What you have to do → Do not copy the pictures; transcribe all other material exactly.

# # # #

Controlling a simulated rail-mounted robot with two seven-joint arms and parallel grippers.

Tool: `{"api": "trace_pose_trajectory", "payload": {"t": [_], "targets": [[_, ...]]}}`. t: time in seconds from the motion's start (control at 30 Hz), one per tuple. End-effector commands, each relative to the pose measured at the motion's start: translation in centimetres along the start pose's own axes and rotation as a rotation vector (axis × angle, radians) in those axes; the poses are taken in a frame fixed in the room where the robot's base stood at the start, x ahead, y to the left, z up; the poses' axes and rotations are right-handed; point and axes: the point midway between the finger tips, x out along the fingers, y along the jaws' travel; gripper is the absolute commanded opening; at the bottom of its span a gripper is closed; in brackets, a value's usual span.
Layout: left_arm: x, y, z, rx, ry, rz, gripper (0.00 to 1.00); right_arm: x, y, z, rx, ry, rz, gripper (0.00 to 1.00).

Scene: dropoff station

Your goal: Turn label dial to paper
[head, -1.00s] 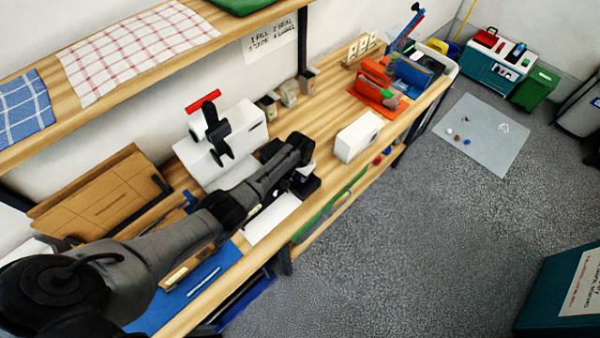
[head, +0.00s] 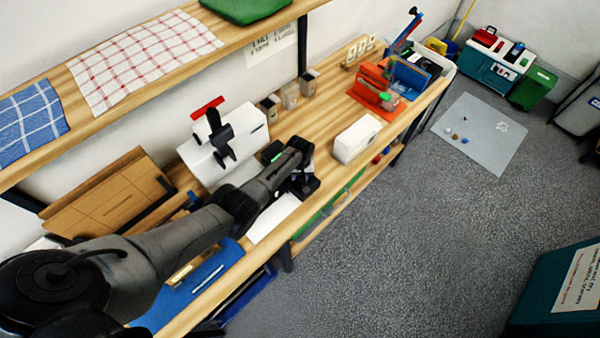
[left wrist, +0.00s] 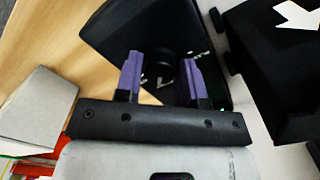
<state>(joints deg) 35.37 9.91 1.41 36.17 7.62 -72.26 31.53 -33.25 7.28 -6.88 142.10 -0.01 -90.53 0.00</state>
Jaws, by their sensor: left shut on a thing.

# # # #

Response →
Controlling a simulated rail-mounted robot with two seven-joint arms and parallel grippers.

Tool: `{"api": "trace_pose_trajectory", "payload": {"t": [_], "targets": [[_, ...]]}}`. t: time in seconds from the motion's start (control at 30 Hz), one per tuple. End-effector commands, each relative to the pose measured at the motion's start: translation in centimetres along the start pose's own axes and rotation as a rotation vector (axis × angle, radians) in those axes; the poses are taken in a frame fixed in the room where the robot's base stood at the start, x ahead, y to the left, z up; the poses' axes and rotations are right-handed; point and axes: the point midway between the finger tips, x out along the fingers, y along the jaws' travel; gripper is the absolute commanded opening; at the bottom of its span a gripper is closed; in brackets, a value's usual span.
Layout: left_arm: x, y, z, rx, ry, rz, gripper (0.00 to 1.00); right_arm: x, y, z, rx, ry, rz, gripper (0.00 to 1.00).

Scene: dropoff station

Your goal: Turn label dial to paper
[head, -1.00s] 
[head, +0.00s] 
[left wrist, +0.00s] 
<state>(joints deg) 35.37 9.91 1.41 36.17 7.62 -72.26 31.53 -33.25 7.28 -6.88 142.10 -0.01 -90.53 0.00</state>
Jaws, by their sensor: left shut on a thing.

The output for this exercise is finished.